A notice convening the SGM to be held at Suites 2701–08, 27th Floor, Shui On Centre, 6–8 Harbour Road, Wanchai, Hong Kong at 4:00 p.m., on Wednesday, 10 February 2021 at is set out on pages 6 to 7 of this circular. A form of proxy for use at the SGM is enclosed with this circular. Such form of proxy is also published on the websites of GEM at www.hkgem.com and the Company at www.irresources.com.hk.

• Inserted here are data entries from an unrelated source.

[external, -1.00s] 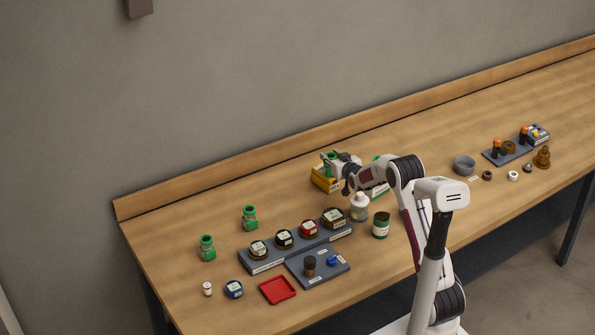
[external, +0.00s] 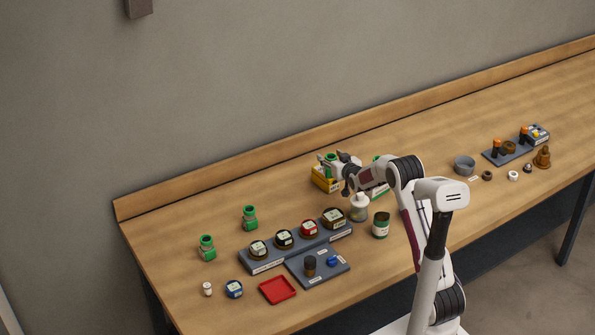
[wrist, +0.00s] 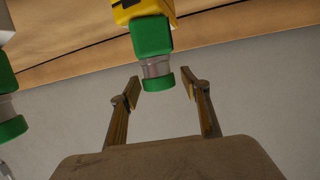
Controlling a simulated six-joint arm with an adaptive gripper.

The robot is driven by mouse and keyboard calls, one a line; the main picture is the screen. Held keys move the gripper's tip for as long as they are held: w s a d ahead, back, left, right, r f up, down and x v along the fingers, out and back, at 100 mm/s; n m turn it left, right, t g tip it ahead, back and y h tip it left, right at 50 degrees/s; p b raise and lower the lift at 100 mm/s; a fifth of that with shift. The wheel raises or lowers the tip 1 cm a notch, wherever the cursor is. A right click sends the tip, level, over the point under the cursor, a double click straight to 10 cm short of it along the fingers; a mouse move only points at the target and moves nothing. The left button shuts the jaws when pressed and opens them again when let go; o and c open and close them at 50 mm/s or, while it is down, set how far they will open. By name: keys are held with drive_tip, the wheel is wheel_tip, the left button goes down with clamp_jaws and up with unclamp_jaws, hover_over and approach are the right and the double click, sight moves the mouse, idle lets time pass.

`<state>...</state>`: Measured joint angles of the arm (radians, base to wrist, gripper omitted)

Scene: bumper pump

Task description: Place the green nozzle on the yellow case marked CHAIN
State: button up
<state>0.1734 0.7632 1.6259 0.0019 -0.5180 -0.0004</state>
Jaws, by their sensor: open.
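A green nozzle (wrist: 154,48) with a silver middle band stands on a yellow case (wrist: 135,9) in the wrist view, which looks upside down. My gripper (wrist: 163,88) is open, its fingers apart on either side of the nozzle's free end, with a gap visible on both sides. In the external view the yellow case (external: 321,181) is partly hidden by my gripper (external: 329,160), and the nozzle shows as a bit of green between the fingers. I cannot read the case's marking.
Another green and silver piece (wrist: 8,128) is at the left edge of the wrist view. Two green nozzles (external: 250,217) (external: 207,248) stand at the table's left. A white bottle (external: 359,208) and a green jar (external: 381,225) stand near my arm. A grey rack (external: 268,265) holds several jars.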

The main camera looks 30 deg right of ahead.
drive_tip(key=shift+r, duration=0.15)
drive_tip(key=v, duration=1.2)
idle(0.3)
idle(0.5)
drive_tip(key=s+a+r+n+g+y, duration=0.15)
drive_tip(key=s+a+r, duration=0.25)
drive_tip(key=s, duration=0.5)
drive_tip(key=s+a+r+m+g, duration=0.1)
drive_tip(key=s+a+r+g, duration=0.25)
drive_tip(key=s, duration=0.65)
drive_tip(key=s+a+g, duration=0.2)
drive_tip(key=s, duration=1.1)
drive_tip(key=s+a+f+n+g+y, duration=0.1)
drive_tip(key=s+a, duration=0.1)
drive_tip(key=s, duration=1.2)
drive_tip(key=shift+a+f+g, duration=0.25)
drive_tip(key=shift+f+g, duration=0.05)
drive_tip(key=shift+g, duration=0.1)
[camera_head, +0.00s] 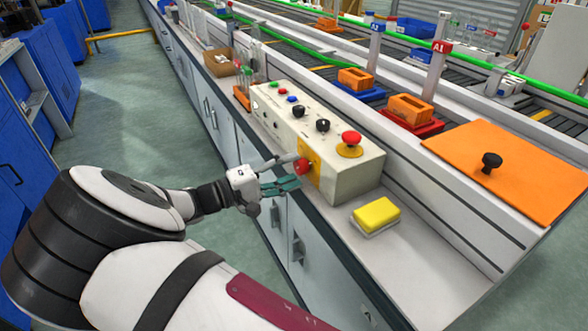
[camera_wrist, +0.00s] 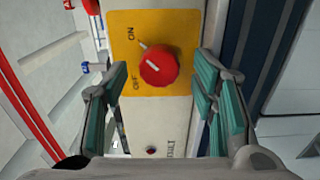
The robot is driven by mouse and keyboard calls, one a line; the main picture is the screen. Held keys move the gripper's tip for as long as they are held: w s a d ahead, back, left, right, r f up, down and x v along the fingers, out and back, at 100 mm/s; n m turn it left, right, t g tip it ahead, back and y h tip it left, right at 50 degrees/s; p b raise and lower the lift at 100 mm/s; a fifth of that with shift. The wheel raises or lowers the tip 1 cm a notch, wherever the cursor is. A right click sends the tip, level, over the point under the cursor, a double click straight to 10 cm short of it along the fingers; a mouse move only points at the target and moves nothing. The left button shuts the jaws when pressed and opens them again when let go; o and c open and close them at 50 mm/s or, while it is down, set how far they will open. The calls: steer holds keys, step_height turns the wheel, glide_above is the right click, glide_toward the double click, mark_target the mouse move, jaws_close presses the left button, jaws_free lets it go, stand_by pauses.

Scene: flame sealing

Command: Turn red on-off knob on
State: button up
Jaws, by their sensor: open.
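The red on-off knob (camera_wrist: 158,67) sits on a yellow plate (camera_wrist: 182,22) marked ON and OFF. The knob bears a slanted white line; which label it points to is hard to tell. My gripper (camera_head: 282,174) is in front of that face. In the wrist view my gripper (camera_wrist: 161,78) is open, its teal-padded fingers on either side of the knob, with visible gaps and no contact seen.
A red emergency button (camera_head: 350,138) and black knobs (camera_head: 322,125) are on the box's top. A yellow sponge (camera_head: 376,214) lies on the counter beside the box. An orange board with a black handle (camera_head: 491,161) is at the right. Floor at the left is clear.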

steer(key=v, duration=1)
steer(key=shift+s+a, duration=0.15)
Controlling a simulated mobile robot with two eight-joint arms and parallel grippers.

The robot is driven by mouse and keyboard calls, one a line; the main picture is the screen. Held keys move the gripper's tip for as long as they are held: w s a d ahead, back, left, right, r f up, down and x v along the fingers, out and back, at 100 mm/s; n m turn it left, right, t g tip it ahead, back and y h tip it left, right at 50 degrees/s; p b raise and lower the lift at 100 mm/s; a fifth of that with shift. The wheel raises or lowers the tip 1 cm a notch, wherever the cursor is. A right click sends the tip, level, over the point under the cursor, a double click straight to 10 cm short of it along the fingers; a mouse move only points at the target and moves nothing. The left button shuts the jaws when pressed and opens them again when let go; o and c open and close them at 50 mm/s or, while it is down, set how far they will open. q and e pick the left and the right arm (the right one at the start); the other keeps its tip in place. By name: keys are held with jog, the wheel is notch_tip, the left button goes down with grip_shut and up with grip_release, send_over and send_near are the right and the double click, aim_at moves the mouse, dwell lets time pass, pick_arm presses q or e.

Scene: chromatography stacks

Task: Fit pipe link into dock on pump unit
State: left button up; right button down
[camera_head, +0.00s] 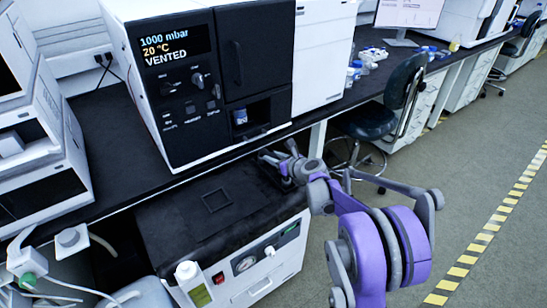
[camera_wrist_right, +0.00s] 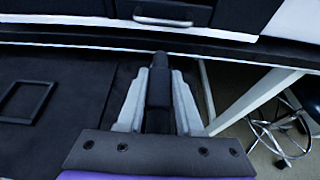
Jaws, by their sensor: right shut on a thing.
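The pump unit (camera_head: 272,262) is a white box with a black top, standing under the bench in the head view. A raised square frame on its top, which looks like the dock (camera_head: 216,201), appears empty; the frame also shows at the left of the right wrist view (camera_wrist_right: 24,101). My right gripper (camera_head: 284,166) is above the pump unit's back right corner, right of the frame. In the right wrist view its fingers (camera_wrist_right: 158,98) are shut on a dark cylindrical piece, the pipe link (camera_wrist_right: 159,86), which points forward.
The black bench (camera_head: 118,150) overhangs the back of the pump unit and carries a large instrument (camera_head: 190,85). A bench leg (camera_head: 317,138) and a stool (camera_head: 365,122) are on the right. A white bottle (camera_head: 188,275) and tubing are at the front left.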

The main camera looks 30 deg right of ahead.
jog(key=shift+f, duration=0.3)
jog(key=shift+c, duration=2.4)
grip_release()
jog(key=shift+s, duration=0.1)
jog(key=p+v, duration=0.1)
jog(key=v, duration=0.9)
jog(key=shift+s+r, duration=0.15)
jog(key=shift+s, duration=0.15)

Whether or not you are able to attend the SGM, you are requested to complete the accompanying form of proxy, in accordance with the instructions printed thereon and deposit the same at the principal place of business of the Company in Hong Kong at Room 903, Tower A, New Mandarin Plaza, 14 Science Museum Road, Tsim Sha Tsui East, Hong Kong and/or the Company’s share registrar in Hong Kong, Computershare Hong Kong Investor Services Ltd. at 17M Floor, Hopewell Centre, 183 Queen’s Road East, Wanchai, Hong Kong, as soon as possible and in any event not less than 48 hours before the time appointed for the holding of the SGM or any adjournment thereof. Completion and return of the form of proxy will not preclude you from attending and voting in person at the SGM or any adjournment thereof should you so wish. Delivery of an instrument appointing a proxy shall not preclude you from attending and voting in person at the SGM and in such event, the instrument appointing a proxy shall be deemed revoked.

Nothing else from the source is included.